##### Dataset extract
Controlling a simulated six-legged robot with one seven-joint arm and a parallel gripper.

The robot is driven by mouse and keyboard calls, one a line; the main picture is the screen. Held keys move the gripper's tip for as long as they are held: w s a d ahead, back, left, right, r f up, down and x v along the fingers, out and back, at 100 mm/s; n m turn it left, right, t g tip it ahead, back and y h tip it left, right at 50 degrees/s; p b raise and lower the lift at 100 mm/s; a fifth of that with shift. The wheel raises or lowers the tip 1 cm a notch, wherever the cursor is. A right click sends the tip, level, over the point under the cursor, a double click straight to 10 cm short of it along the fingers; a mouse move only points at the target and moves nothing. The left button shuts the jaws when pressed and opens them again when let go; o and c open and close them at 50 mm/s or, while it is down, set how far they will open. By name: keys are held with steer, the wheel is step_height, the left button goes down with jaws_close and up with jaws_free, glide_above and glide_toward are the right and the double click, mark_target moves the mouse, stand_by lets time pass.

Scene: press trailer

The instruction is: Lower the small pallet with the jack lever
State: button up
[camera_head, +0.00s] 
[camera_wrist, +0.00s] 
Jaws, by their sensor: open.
##########
## What is needed
Take the line in which "State: button up" occurs and each subsequent line through the end; give these lines again without alteration.

## Response to the exercise
State: button up
[camera_head, +0.00s] 
[camera_wrist, +0.00s] 
Jaws, by their sensor: open.

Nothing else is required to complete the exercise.